We want reviews to be useful for add-on users, so our policy encourages user reviews that speak to the advertised features of the add-on. User reviews aren’t meant to start a conversation with the developer or other reviewers, nor are they meant to act as a bug reporting tool. Most add-on listings on the site include contact or support information to get in touch with the developer about these issues.

Deciding what is or isn’t useful is a very subjective call, so it is difficult to obtain results that are consistent, or satisfactory for all users. Some people will get annoyed if we delete a user review that is critical of an add-on, and proceed to write new reviews complaining about the deletion, which are then also deleted. It’s a sub-standard experience that we are aware of and want to fix.


While user reviews and their moderation are an important part of AMO, they haven’t had much work done in many years (I should note this isn’t the only part of AMO that has this problem). We don’t have a good way to undelete reviews, or to communicate the reason behind a review deletion to its author.

We haven’t changed our review policies for a long time, and they need some work. Moderating reviews is a secondary task for our review team, and having a team composed of add-on developers probably introduces some bias against negative user reviews. We have been thinking about creating a new team in charge of user review moderation, ideally with less of a developer mindset. I think we’ll also need to relax our policies in order to encourage more diversity of opinions.

User reviews aren’t abundant, and we only show the last 3 in the add-on page. This means that an unwarranted negative review can linger for a long time, causing the developer to lose users. We need to implement a way to mark user reviews as useful or not so we can surface the most useful ones (a common feature found on sites like Amazon and the iTunes Store).

Unfortunately our main limitations are time and people, so it might take a while before we can change user reviews in a meaningful way. Separating the review team and changing the policies is something we can do relatively quickly, so I hope we will be in a better place early next year.
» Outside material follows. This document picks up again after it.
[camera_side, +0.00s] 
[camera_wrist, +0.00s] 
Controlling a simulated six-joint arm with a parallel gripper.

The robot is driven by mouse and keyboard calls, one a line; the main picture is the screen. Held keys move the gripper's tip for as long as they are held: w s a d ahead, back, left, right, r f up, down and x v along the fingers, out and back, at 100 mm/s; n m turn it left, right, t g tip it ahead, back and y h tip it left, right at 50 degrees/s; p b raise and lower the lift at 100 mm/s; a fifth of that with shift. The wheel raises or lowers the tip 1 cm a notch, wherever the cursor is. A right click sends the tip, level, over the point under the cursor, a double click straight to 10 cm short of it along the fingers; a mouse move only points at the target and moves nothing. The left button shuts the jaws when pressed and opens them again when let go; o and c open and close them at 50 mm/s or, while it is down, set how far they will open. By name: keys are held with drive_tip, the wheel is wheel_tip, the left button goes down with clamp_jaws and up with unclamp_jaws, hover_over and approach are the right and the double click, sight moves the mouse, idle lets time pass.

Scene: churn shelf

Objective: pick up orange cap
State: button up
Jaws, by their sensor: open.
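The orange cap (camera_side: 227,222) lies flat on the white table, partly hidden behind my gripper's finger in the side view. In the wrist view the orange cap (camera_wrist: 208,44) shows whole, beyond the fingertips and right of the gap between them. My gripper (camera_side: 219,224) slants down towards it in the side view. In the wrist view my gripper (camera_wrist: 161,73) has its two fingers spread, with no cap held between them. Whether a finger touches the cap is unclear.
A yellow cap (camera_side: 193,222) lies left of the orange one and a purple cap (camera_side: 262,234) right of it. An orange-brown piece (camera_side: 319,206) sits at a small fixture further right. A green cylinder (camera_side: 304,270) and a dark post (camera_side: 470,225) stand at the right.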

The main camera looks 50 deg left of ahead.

6 comments on “How we manage user review moderation”

  1. Ben Bucksch wrote on

    I like the current policy, esp. the “no bug reports” and “review speaks to the advertized features” parts.

    There’s unfortunately a set of people who are both mindless and vocal, and they don’t read the addon’s description, they are surprised about an aspect (which they could have expected, if they had read the description), and then trash the addon out of frustration.
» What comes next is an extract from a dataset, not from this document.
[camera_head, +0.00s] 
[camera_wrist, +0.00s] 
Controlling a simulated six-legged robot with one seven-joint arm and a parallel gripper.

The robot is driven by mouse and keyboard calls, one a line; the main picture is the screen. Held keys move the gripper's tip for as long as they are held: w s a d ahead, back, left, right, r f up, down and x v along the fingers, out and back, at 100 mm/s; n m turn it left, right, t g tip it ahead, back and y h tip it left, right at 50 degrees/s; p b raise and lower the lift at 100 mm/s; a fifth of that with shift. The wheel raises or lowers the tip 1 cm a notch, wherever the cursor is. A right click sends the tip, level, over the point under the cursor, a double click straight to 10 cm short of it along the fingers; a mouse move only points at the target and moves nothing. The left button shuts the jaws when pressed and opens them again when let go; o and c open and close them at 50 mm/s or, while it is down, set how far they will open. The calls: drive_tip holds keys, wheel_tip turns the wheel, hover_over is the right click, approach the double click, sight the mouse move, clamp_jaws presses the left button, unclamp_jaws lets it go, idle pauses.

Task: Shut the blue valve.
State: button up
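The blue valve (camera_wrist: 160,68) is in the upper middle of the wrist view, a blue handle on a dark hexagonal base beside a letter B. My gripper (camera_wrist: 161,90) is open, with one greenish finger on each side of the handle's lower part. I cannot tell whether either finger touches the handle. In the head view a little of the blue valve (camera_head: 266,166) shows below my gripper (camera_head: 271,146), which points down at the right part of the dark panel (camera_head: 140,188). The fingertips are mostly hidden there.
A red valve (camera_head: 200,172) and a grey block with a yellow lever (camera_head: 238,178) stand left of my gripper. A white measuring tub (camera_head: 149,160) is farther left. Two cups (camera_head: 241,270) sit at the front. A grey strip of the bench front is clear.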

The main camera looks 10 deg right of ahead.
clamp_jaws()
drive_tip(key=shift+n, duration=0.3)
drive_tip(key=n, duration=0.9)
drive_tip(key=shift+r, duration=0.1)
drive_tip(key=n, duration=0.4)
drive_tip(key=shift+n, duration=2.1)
    As you rightly point out, these unjustified reviews often linger around for months, and drag down the average notably, unfairly disparaging addon. For that reason, I think the current moderation of reviews is good.

    Some suggestions:
    * Make a moderation team that’s separate from addon reviewers. It’s a completely different skillset, and you should be able to find moderators more easily.
    * Give a way to submit bug reports, in the same form (this part is important!) that reviews are submitted. They’ll be sent to the addon author by email, optionally to a dedicated email address, allowing them to be filtered or automatically entered into a bug tracker or ticket system on the author’s side. — This should take care of the “bug report” reviews.
    * Actively encourage users to rate addons (without (!) review text, just the star rating), to get a better average.

    1. Aris wrote on

      I agree with your opinion and suggestions except the last one.
      “Actively encourage users to rate add-ons (without (!) review text, just the star rating), to get a better average.”
      Frustrated users, that are unwilling to read descriptions and to use support offers (forums, email etc.) or that simply misunderstood what the add-on is for or is capable of, could leave bad ratings without any way for devs or review moderators to decide whether such reviews (without review text) are valid and correct or not. This would do more harm than good to AMO and only frustrate devs.
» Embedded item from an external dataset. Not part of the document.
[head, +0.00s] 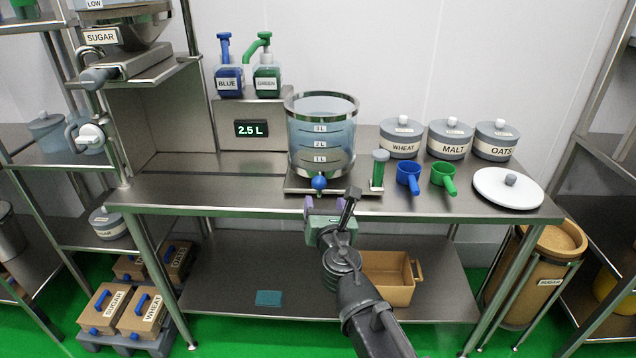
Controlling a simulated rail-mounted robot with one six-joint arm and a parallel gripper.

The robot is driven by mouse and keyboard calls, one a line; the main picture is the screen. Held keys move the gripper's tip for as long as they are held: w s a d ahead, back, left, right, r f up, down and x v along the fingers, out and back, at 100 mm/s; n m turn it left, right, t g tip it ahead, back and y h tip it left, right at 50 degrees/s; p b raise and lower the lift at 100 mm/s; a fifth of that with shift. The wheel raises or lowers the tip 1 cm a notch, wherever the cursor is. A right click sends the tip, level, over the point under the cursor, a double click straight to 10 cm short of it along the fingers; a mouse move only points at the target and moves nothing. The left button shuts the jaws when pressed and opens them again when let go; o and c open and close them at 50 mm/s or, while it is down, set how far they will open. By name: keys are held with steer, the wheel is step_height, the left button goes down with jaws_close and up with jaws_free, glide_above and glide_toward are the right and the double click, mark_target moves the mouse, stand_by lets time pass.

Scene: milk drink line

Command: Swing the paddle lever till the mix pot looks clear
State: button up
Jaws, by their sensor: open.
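The mix pot (322,130) is a clear round vessel with a metal rim and 1L, 2L and 3L marks. It stands on a low metal base on the steel table. Its contents look pale blue and see-through, with no clumps that I can make out. A blue ball knob (319,183) sits low at the pot's front. I cannot tell whether this is the paddle lever; no other lever shows clearly on the pot. My gripper (325,203) is open, with purple fingertips apart, at the table's front edge just below the knob. I see nothing between the fingertips.
A display (251,129) reads 2.5 L. Blue (228,78) and green (267,75) pump bottles stand behind left. Right of the pot are a green-filled tube (379,170), a blue scoop (409,177), a green scoop (443,177), lidded tubs (450,140) and a white lid (508,190). The table's left is clear.

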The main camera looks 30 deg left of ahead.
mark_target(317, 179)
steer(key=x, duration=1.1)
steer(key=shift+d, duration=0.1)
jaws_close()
      In my opinion it would be a good idea to add a confirmation box before posting a user review. Something like
      “Are you sure your comment followed our guidelines and does not contain any bug reports or insults out of frustration?” would probably make some users to rethink what they have written.
      In addition user reviews should not appear immediately, but after lets say 30 minutes giving users the opportunity to edit their reviews in that time without anybody to notice.

  2. Axel Grude wrote on

    I think an open voting system for user reviews would be great. I have some addons that have almost exclusively 5 star reviews and then there is one recent 3star at the top that I really do not care to delete as my answer to it might help other users. However it does tell the wrong story that one third of my reviews are bad when it is one out of a hundred. If reviews could be upvoted by users then the most useful ones could bubble to the top. more to the point if we allow downvoting as well, we could simply stop worrying about less useless reviews of the nature “doesn’t work for me”.

  3. Udo wrote on

    > I think an open voting system for user reviews would be great.

    No. It would have the problems as voting with text, but stronger. E.g. if the reviewer discussed only one aspect of an Addon, maybe an exclusion criterion, then it would rated bad more easily. Thats my experience with consumer review sites.

  4. onemen wrote on

    The main problem with the current AMO design is that the link to the developer site and mail are almost invisible among the clatter of information button and links.

    I thing that many users do believe the review button is also for bug report.

    The main problem for me, as a developer, is the lake of ways to communicate with the user that issue the bug report in order to properly managing the process of fixing bugs.

    I thing that adding a button to report bug near the “Write a review” button is a must !!!

    The best would be to add form/site dedicate for add-on bugs (using Bugzilla ??).
    The steps to report a bug must be simple, normal users can not deal with forms like in Bugzilla.
    It is important to simplify the ways users can post information to the developer with the bug report about the operating system, Firefox version, extension version, other extensions installed, theme, preference etc…

  5. Ludo wrote on

    Although sour comments must be useful to users, but I thought that we should not too severely moderate comments expressing strong views on the operation of an addon. Indeed if a user has problems with an addon (if it works) is that it can be poorly explained. This negative feedback can help the developer to produce a more complete and better explained documentation.